In the summer of 1922, the artist worked in the Salzburg enamel workshop of Maria Cyrenius. In the autumn of 1922, he met Alexej von Jawlensky through Klaus Gebhard in Wuppertal, and the two men became friends. Jawlensky was the painter who inspired Peiffer Watenphul, in the latter’s own words, “to bring color into his paintings.” Jawlensky owned a landscape by Peiffer Watenphul that burned in his studio during a 1945 air raid on Wiesbaden.

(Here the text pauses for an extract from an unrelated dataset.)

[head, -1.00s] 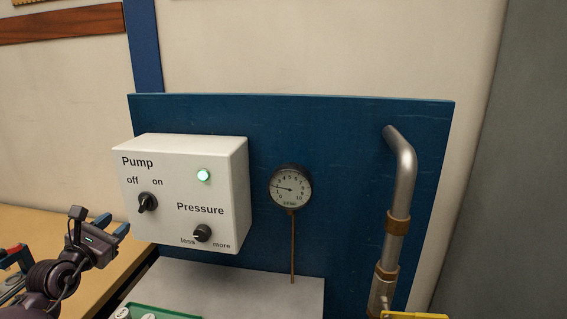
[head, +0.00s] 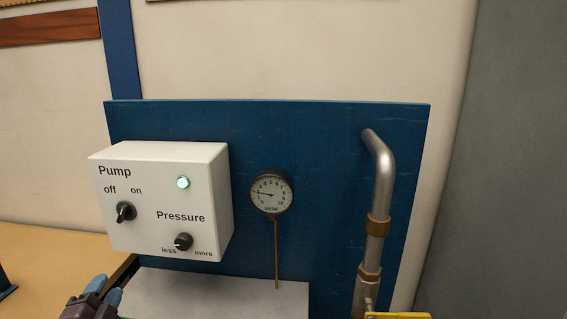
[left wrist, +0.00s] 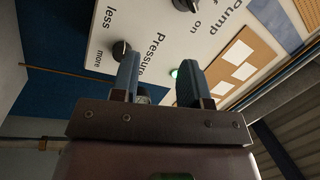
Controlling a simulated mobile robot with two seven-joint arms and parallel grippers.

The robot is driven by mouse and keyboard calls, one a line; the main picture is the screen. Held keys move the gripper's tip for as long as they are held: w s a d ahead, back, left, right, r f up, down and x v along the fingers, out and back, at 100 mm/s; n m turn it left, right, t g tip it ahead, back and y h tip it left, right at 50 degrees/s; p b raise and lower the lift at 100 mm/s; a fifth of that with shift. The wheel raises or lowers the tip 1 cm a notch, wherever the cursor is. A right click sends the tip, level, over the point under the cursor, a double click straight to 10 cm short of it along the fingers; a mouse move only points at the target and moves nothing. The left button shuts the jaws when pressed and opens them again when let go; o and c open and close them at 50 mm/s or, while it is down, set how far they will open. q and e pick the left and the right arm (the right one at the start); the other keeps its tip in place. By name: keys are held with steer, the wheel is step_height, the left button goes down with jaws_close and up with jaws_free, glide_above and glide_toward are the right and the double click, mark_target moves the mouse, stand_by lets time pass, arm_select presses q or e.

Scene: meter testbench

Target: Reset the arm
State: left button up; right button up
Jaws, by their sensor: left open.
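My left gripper (head: 107,289) shows at the bottom left of the head view, below the white pump box (head: 160,238). Its two blue-tipped fingers are apart with nothing between them. In the left wrist view the open gripper (left wrist: 159,68) points toward the box face, with a gap I cannot measure. The box carries a pump knob (head: 126,211), a pressure knob (head: 183,242) and a lit green lamp (head: 183,183). The round gauge (head: 271,191) has its needle near 2. My right gripper is not in view.
The box and gauge are on a blue panel (head: 300,130). A metal pipe (head: 384,185) runs down at the right, above a yellow part (head: 398,316). A grey-white surface (head: 240,290) lies below. A wooden table (head: 50,255) is at the left.

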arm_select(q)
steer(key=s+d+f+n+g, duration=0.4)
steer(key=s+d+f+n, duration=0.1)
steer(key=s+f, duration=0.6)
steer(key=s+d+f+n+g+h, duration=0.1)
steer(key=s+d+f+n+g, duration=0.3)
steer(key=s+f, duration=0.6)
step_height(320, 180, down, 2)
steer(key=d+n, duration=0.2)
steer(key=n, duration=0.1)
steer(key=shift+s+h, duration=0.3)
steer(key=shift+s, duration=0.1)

Peiffer Watenphul was in Düsseldorf from the fall of 1922 until February of 1923, living in a studio provided by Ms. Sohn-Rethel. Among his acquaintances and friends at the time were Otto Pankok, Gert Heinrich Wollheim, Otto and Martha Dix, Max Ernst, Johanna Ey, J. Baptist Hermann Hundt, and Hans Koch. The occupation of the Ruhr region by the French in 1923 forced the artist to spend an extended period of time at his parents’ house in Hattingen. In the autumn, he spent fifteen days working in the Wuppertal workshop of the goldsmith Karl Krall. The collector Klaus Gebhard gave him financial support during these years. Weimar remained his official residence until the end of 1923.
On July 1, 1924, Max Peiffer Watenphul departed on a freighter to Cuba and on to Veracruz in Mexico, continuing over land to Mexico City. The artist stayed until February 4, 1925, supporting himself by teaching painting, and painting sets and posters for the theater groups of German clubs. He traveled through Mexico, in particular the province of Morelos and the surroundings of Mexico City with the writer Wilhelm Pferdekamp. Peiffer Watenphul was interested in Mexican folk painting. This was the period in which he painted the large Mexican landscapes with their strong colors, already anticipating the later southern landscapes in their form and construction. He took a freight steamer back to Hamburg in February.
He spent August of 1926 with Maria Cyrenius in Ragusa (now Dubrovnik, Croatia). He traveled to the south of France in the autumn of 1926. In December, he was in Paris, and then went on to Florence and Rome.